21 Feb 2019 at 21:03hrs | Views
Governor Mangudya has fundamentally been a good central banker, and perhaps that is why, just like yesterday afternoon, he frequently deflates the air of anticipation that precedes his scheduled policy announcements. Society expects more from a central banker than what is structurally warranted. This could be due to an infamously volatile era that was hyperinflationary, characterized by frequent quasi-fiscal RBZ intervention. A good central banker, however, charts a path of consistency and certainty, only then to assume presence through very marginal cyclical interventions. This is why the profession is supposed to be boring, even in rare instances of quasi involvement. But, for an anxious society conditioned to sudden shocks and a monetary casino, the attributes of consistency and certainty are still new, and naturally received as anti-climactic.

Reading through consecutive MPS documents should have given substantial predictability and preparation to the eventual monetary decisions made by Mangudya yesterday. Except for a gaffe on October 7 2018 by his fiscal counterpart, whom suggested demonetisation of bond notes within 60 days, it was predictable that monetary policy was moving towards market determined pricing. It literally says so in the last MPS of 2018. The only inflection of yesterday's MPS was that Mangudya took the step of bestowing banks the responsibility to initiate the sequencing of pricing in the economy; be it exchange rate for foreign currency, and subsequently, locally denominated pricing by retailers. Granted that there remains a forex allocation system in place, there is a consistent and certain path that the central bank is subtly retreating to cyclical marginal intervention, and for the fundamental purposes of price stability. This is what a central bank is supposed to do.

Forthwith, what is presented to economic agents is a return to the issue unanswered by Mangudya yesterday; the very one that prompted numerous interventions like bond notes and other particular policies such as capital controls, all of which gave Mangudya an outward prominence in the economic affairs of the country. As he retreats from the limelight, the issue of whether or not economic agents believe that the Zimbabwean economy warrants participatory confidence comes to the fore yet again.

Lest observers forget, the increased involvement by the RBZ since 2016 was fundamentally caused by the waning confidence in the economy by economic agents; both domestic and foreign. Domestically, citizens were not banking, particularly in the context of depositing or investing their finances long term. There was no confidence that the economy was growing personal credit.

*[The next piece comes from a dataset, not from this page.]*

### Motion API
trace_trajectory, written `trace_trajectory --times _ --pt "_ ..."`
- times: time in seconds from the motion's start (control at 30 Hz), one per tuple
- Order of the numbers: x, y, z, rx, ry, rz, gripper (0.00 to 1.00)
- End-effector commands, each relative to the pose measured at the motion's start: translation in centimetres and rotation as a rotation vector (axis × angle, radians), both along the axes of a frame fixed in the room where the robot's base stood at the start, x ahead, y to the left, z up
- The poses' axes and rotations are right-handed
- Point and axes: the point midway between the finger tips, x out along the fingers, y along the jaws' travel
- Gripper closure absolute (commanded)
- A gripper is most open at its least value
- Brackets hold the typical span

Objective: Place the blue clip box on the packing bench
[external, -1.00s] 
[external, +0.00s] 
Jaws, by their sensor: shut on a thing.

Internationally, capital inflows were significantly on a downward trend. There was little persuasion in the investment proposition of the economy. These were drivers to what inevitably became the capital contraction and liquidity crisis that in real terms meant the economy was facing a hard currency shortage – this was a story of low confidence by economic agents. It is really that simple. In a monetary system, such instances of low confidence make necessary more and more central bank intervention into the mainstream economy.

So, as Mangudya reluctantly retreats from the mainstream economy, subtly liberalizing the nations monetary system again, the question after yesterday's MPS moving ahead, is do economic agents have enough confidence to sustain a monetary system?